MINNEAPOLIS (WCCO) — An ordinance to drastically limit the sale of menthol tobacco in Minneapolis is getting strong reaction from both sides.
The proposal would ban the sale of menthol related products except in tobacco shops.
A public hearing on the ordinance brought a packed house to city council chambers.
Supporters argue menthol products target young people. Opponents say the ordinance could hurt small businesses in the city.
Metro Petro in Minneapolis is one of the convenience stores impacted. Gasoline isn’t the only product driving sales.
For owner Mia Lambert, a big portion of revenue comes from tobacco.
“Menthol cigarettes and smokeless tobacco is 47 percent of our tobacco category,” said Mia Lambert, owner of Metro Petro.
Mia worries she could lose that revenue due to a proposed ordinance prohibiting her from selling menthol flavored tobacco.
“Potentially half of our business coming in the store may not come here anymore because we don’t have what they want,” Lambert said.
Mia and her husband, Clay, were among a dozen different retailers who voiced their opposition during a press conference at Minneapolis City Hall.
Holding signs saying “Enough is Enough, Minneapolis,” the business owners spoke of how the ordinance could hurt their business.
Madalena Morgan of Bobby and Steve’s Auto World said she’d like more time to understand the economic impact.

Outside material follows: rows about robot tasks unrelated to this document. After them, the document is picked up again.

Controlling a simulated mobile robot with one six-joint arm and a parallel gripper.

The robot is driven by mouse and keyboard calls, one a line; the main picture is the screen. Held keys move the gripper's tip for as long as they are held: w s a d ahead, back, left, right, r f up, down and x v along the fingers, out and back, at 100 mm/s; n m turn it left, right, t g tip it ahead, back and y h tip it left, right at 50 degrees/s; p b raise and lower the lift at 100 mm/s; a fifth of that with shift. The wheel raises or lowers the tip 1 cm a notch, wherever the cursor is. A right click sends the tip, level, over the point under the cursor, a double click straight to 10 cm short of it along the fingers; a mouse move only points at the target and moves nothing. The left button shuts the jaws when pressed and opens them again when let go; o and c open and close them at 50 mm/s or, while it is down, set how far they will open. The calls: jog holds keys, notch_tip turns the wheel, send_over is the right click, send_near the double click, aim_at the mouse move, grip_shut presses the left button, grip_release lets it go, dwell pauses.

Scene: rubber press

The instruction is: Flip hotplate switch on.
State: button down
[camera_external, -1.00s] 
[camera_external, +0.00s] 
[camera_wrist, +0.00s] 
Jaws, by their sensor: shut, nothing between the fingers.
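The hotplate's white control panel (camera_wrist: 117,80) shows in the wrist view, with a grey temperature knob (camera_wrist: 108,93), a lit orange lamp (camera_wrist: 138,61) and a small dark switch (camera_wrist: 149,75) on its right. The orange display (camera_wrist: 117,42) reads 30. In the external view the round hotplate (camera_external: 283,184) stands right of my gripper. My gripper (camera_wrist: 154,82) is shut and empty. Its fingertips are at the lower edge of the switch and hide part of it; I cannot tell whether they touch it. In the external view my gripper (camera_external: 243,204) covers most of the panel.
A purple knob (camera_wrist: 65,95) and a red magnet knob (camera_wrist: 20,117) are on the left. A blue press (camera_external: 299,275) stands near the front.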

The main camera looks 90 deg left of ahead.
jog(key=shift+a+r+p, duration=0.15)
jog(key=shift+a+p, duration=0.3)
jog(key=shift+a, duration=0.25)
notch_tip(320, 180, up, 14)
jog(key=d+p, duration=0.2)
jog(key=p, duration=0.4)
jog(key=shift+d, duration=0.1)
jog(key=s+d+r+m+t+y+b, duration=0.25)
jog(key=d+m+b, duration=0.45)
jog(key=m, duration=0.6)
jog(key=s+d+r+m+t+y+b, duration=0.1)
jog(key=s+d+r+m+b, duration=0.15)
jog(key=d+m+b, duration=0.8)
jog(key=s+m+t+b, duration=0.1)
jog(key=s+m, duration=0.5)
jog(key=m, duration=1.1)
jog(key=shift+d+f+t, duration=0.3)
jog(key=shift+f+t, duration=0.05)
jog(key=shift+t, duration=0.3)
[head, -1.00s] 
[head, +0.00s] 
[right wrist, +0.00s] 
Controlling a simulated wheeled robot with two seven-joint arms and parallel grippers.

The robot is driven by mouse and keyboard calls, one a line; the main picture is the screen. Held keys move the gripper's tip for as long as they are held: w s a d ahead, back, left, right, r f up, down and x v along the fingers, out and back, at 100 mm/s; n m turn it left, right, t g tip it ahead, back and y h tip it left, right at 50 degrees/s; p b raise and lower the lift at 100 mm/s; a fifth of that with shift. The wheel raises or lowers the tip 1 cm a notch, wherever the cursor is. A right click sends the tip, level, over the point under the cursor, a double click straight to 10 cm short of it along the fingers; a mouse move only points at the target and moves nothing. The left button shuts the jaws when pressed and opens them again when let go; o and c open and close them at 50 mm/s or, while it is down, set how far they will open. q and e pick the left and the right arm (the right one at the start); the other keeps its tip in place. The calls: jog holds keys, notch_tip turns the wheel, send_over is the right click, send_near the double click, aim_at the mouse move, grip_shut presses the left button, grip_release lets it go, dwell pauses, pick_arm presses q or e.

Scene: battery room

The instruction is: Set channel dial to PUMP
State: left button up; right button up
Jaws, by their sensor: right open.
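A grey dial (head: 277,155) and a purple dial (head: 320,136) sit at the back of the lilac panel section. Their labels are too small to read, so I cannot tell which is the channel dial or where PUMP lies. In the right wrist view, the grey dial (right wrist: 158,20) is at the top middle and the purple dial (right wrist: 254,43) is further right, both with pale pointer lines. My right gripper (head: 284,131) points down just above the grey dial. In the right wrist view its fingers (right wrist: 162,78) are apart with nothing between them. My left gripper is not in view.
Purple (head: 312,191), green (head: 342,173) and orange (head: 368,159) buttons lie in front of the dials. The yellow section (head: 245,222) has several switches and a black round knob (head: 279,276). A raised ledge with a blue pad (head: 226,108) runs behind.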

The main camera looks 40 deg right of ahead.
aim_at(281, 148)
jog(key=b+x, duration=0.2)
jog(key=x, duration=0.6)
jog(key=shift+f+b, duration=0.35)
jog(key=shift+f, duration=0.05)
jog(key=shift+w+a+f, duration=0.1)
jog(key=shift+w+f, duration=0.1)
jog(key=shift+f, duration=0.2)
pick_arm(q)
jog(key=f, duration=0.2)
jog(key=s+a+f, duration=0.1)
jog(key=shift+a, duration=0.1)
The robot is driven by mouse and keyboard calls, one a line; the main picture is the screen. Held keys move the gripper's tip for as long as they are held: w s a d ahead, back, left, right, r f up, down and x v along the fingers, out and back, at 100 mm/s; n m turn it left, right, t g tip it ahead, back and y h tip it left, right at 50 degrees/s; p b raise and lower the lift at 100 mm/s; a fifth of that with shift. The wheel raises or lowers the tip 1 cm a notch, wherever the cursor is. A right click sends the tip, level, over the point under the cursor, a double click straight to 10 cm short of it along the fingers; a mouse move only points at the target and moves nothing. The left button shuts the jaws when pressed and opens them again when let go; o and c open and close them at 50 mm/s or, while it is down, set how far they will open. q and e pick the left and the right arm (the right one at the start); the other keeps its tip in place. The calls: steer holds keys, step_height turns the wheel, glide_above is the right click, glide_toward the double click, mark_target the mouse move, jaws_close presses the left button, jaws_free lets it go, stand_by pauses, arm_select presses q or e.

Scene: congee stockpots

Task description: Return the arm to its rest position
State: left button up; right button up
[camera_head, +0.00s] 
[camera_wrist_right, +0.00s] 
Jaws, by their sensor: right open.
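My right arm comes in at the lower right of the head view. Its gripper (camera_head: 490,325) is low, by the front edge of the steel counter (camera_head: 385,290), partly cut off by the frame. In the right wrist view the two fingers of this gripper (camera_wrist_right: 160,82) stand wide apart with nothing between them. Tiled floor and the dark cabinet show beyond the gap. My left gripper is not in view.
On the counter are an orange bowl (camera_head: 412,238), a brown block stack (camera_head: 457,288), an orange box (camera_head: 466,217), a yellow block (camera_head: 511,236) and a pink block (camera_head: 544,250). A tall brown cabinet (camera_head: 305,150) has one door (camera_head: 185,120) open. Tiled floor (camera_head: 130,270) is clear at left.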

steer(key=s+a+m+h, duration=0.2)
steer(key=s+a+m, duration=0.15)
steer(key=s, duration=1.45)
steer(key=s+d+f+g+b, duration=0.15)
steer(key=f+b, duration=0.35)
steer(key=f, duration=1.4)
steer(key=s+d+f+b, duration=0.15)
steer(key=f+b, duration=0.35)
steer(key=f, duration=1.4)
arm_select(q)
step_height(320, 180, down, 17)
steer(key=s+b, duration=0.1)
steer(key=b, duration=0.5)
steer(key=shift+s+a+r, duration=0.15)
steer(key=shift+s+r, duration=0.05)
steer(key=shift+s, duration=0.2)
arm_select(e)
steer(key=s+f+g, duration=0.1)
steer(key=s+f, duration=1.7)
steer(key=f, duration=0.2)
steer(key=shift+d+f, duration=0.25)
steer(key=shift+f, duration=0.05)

Morgan pointed out that a ban on menthol sales could also impact revenue of other products as customers tend to pick up several items during one stop into a convenience store.
“Should this ban go into effect, we need time to transform the business model and that’s not easy,” Morgan said.
Yet, turnout at a public hearing shows those retailers face a tough battle in a decision of public health.
Supporters wanting significant restrictions to menthol sales brought compelling arguments.
“Most youth started out using flavored and menthol tobacco. There’s just decades of data on that,” said Phil Bergren, who supports the ordinance.
“The easiest way to quit smoking is to never start. Limiting youth exposure will help them never start,” said a supporter of the ordinance.
For the City Council, who could vote on the ordinance in early August, the decision isn’t just one of public health but of the well-being of some small business.
If approved the ordinance would go into effect immediately but enforcement wouldn’t begin for another year.